* **WHAT YOU SHOULD DO**
Print each line exactly as it is given.

* **MATERIAL PROVIDED**
— start —

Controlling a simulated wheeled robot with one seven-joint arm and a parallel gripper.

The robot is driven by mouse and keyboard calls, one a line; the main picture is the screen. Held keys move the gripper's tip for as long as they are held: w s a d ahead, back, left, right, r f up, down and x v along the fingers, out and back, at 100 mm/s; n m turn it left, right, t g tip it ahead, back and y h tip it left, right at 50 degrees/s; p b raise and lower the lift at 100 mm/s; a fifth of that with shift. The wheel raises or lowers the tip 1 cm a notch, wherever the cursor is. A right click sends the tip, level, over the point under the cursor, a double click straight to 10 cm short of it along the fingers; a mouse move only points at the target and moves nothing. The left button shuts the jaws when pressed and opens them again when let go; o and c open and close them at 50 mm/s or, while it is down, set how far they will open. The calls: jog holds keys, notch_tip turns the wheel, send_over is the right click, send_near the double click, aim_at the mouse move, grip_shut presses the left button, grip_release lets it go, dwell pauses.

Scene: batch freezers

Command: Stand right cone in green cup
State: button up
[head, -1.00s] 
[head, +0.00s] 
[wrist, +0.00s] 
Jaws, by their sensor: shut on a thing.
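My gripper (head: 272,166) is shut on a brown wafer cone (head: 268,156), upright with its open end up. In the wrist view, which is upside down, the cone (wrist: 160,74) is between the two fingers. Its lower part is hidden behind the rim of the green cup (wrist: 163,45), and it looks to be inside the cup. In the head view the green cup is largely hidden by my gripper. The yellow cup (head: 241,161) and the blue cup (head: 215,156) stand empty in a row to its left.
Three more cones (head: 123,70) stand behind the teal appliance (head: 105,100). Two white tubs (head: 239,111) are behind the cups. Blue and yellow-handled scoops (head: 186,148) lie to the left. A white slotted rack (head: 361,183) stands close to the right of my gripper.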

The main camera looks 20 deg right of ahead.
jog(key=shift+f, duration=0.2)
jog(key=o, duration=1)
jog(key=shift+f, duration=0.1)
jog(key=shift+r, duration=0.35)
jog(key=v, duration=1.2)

— end —

* **WRITTEN SOLUTION**
Controlling a simulated wheeled robot with one seven-joint arm and a parallel gripper.

The robot is driven by mouse and keyboard calls, one a line; the main picture is the screen. Held keys move the gripper's tip for as long as they are held: w s a d ahead, back, left, right, r f up, down and x v along the fingers, out and back, at 100 mm/s; n m turn it left, right, t g tip it ahead, back and y h tip it left, right at 50 degrees/s; p b raise and lower the lift at 100 mm/s; a fifth of that with shift. The wheel raises or lowers the tip 1 cm a notch, wherever the cursor is. A right click sends the tip, level, over the point under the cursor, a double click straight to 10 cm short of it along the fingers; a mouse move only points at the target and moves nothing. The left button shuts the jaws when pressed and opens them again when let go; o and c open and close them at 50 mm/s or, while it is down, set how far they will open. The calls: jog holds keys, notch_tip turns the wheel, send_over is the right click, send_near the double click, aim_at the mouse move, grip_shut presses the left button, grip_release lets it go, dwell pauses.

Scene: batch freezers

Command: Stand right cone in green cup
State: button up
[head, -1.00s] 
[head, +0.00s] 
[wrist, +0.00s] 
Jaws, by their sensor: shut on a thing.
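My gripper (head: 272,166) is shut on a brown wafer cone (head: 268,156), upright with its open end up. In the wrist view, which is upside down, the cone (wrist: 160,74) is between the two fingers. Its lower part is hidden behind the rim of the green cup (wrist: 163,45), and it looks to be inside the cup. In the head view the green cup is largely hidden by my gripper. The yellow cup (head: 241,161) and the blue cup (head: 215,156) stand empty in a row to its left.
Three more cones (head: 123,70) stand behind the teal appliance (head: 105,100). Two white tubs (head: 239,111) are behind the cups. Blue and yellow-handled scoops (head: 186,148) lie to the left. A white slotted rack (head: 361,183) stands close to the right of my gripper.

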The main camera looks 20 deg right of ahead.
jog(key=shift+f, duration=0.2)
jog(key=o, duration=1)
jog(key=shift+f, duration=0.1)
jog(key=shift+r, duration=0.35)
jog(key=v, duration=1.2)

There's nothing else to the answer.